If your goal is to reach retirement having a great-performing portfolio, then you should avoid this dumb financial moves now.
We all have something inside our heads that tells us to save money “for a rainy day.” And that is an excellent idea, but saving money can be more complex than it sounds. Here are some mistakes everyone should avoid:
1- Not investing
Sure, saving is one thing. But have you ever considered the possibility of putting your money to work for you? Investing might seem like a titanic task that requires a lot of knowledge, time and money. Well, not entirely so. While the more information you have, the better, you can start investing with very little money. And yes, you do have to monitor your portfolio to make sure it is performing as expected, but there are great robo-advisors that will do the job for you. Not investing soon enough can cost you thousands of dollars down the road.
2- Being impatient
Building wealth takes time. You need to invest like you will live forever, so thing long-term. Sure, you might find an investment option that pays incredibly high returns in no time, but check the risk it entails. Is it worth it? Probably not. Set a goal and invest towards achieving it in the estimated deadline. Don’t act rashly!
3- Not diversifying
When you get into investment, you will read over and over again that diversification is key. And do you want to know why? Because that’s the way it is. If you keep all your eggs in one basket and the basket, let’s say, falls… you will be left with no eggs.
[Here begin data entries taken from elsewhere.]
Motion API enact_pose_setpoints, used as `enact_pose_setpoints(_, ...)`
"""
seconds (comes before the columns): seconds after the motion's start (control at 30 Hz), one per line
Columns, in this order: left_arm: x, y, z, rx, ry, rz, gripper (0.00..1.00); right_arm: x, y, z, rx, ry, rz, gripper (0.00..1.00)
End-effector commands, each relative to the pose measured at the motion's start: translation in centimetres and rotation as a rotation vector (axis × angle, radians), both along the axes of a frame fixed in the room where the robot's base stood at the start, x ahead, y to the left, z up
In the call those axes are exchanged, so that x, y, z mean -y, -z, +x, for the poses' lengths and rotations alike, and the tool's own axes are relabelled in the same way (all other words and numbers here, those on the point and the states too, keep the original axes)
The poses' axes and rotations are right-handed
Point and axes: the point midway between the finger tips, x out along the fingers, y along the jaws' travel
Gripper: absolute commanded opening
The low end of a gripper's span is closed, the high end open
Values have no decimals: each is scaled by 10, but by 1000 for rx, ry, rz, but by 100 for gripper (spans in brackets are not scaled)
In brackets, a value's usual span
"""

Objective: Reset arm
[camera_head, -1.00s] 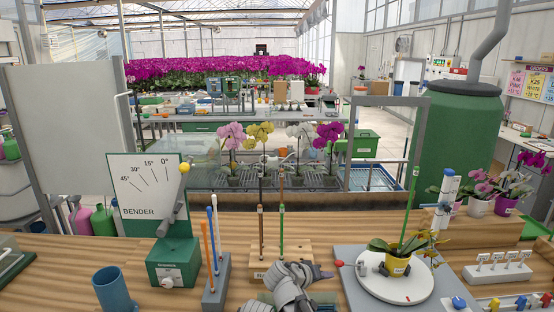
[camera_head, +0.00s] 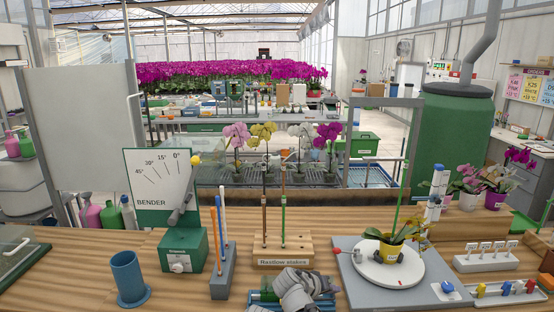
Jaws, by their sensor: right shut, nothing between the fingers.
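My right gripper (camera_head: 322,286) shows at the bottom middle, at the end of a grey arm from the lower edge. It is shut and empty, in front of the wooden block labelled "Realtime stakes" (camera_head: 284,262), which holds brown and green stakes upright. It is over or beside a low green and blue tray (camera_head: 262,296), partly hidden by my arm. My left gripper is not in view.
A green bender (camera_head: 183,250) with a dial board, a blue cup (camera_head: 127,277) and a grey holder with rods (camera_head: 222,275) stand on the left. A white labelled rack (camera_head: 487,261) and coloured clips (camera_head: 505,290) are at right. Bare wood shows at front left.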

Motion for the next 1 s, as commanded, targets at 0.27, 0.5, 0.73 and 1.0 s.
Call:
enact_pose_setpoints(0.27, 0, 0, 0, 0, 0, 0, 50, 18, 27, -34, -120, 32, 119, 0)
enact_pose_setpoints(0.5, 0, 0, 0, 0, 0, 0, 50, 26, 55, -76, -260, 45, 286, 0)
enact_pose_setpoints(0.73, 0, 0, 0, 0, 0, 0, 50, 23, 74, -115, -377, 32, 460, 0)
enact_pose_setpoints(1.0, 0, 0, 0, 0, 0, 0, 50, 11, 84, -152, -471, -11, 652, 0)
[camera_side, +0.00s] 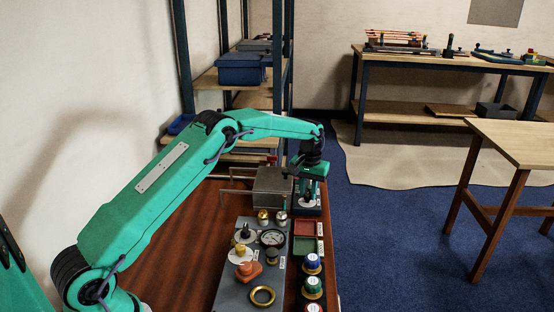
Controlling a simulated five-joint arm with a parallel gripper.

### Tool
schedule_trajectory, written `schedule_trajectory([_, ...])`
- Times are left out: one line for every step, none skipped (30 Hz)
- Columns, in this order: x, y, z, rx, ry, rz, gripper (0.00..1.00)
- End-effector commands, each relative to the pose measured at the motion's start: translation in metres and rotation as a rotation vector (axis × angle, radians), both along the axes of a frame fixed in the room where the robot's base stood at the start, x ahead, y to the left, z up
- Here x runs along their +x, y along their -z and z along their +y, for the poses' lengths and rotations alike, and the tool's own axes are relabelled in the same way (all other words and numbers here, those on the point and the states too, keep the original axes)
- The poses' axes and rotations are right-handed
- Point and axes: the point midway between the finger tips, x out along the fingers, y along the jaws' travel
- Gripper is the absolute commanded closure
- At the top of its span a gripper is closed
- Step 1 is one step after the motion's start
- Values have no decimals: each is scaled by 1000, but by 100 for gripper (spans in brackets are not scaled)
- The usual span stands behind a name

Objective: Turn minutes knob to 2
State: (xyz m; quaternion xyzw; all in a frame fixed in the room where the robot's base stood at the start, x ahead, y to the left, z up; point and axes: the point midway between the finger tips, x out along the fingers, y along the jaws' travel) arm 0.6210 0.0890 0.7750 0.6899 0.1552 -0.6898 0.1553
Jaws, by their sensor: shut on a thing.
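My gripper (309,190) points down at the far right end of the bench, over a small dark box with a pale round dial (308,204). Its fingers are shut on the knob at that dial, which I take to be the minutes knob. The fingers hide most of the knob. The dial's marks and the knob's pointing direction are too small to read.
A grey metal box (272,187) stands just left of my gripper. Nearer are red and green trays (305,237), a gauge (272,238), an orange handle (249,271), a brass ring (263,296) and several coloured knobs. Blue floor lies beyond the bench's right edge.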

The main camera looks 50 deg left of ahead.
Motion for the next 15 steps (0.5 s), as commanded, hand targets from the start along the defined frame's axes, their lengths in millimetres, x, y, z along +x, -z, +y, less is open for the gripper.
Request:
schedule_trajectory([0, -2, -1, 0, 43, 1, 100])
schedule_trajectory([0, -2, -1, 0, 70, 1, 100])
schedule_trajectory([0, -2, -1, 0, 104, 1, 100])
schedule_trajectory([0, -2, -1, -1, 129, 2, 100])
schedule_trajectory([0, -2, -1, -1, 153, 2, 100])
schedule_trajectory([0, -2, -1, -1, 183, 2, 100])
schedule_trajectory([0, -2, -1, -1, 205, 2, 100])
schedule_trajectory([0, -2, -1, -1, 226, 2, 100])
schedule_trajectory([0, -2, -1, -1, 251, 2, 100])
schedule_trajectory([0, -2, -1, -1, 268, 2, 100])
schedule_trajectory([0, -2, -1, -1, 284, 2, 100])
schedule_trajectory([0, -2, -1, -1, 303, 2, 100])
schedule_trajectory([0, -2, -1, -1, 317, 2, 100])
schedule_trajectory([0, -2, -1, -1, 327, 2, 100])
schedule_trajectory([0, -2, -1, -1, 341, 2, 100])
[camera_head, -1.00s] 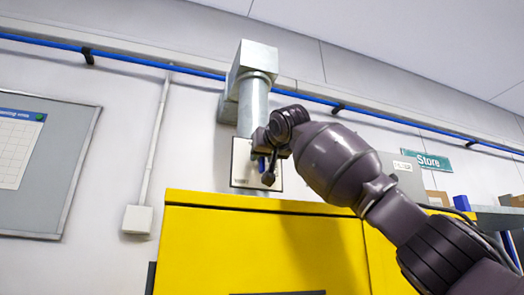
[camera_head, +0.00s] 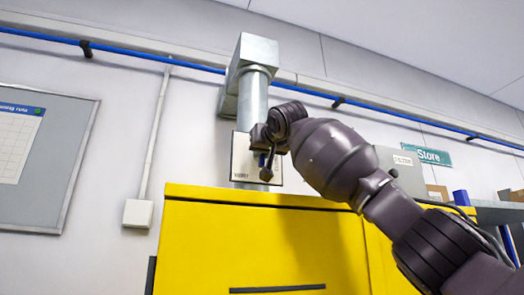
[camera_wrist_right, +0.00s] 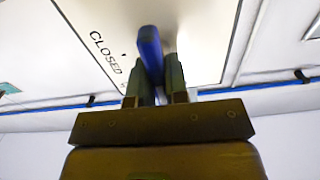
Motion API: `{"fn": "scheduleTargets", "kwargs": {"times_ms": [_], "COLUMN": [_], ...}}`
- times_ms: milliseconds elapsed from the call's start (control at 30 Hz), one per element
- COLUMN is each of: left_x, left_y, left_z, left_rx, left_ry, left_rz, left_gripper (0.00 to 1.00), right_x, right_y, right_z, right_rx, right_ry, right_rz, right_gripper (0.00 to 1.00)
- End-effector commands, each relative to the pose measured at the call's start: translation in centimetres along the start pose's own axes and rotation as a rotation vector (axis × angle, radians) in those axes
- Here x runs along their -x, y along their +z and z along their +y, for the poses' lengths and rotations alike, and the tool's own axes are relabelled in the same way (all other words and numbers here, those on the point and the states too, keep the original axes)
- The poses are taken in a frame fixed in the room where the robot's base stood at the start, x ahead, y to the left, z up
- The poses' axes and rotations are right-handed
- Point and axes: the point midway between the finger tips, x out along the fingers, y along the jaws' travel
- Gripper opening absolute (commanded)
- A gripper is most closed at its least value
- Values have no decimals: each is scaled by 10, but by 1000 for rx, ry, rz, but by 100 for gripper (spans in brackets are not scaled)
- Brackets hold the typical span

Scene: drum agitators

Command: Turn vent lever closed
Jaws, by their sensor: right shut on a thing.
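The vent lever (camera_wrist_right: 150,50) is blue and shows between the fingers in the right wrist view. My right gripper (camera_wrist_right: 160,85) is shut on it. The lever stands in front of a pale label plate (camera_wrist_right: 205,35) with the word CLOSED and a small mark beside it. In the head view the plate (camera_head: 240,165) is on the grey vent duct (camera_head: 254,95), above the yellow cabinet. My right gripper (camera_head: 266,165) is in front of the plate there, and my wrist hides part of the plate and most of the lever. My left gripper is in neither view.
The yellow cabinet (camera_head: 265,245) stands below the duct. A blue pipe (camera_head: 130,55) runs along the wall. A whiteboard (camera_head: 45,160) hangs at the left, with a conduit box (camera_head: 138,213) nearby. A grey box (camera_head: 400,170) and a Store sign (camera_head: 433,157) are at the right.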

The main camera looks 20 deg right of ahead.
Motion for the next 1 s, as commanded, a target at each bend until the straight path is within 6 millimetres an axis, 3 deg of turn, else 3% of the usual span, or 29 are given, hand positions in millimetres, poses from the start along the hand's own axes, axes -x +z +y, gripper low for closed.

Now, if you diversify, you might lose some, but you will also keep some. The same thing happens with investment. If you put all your money in one place, you are more likely to lose it if there is a drop in the market.
4- Getting greedy
Being an investor is one thing. Being a speculator is a whole different thing. Once you start making money with your investment decisions, you need to stay focused on your long-term goal and tune out all the rest. Talk to people you trust.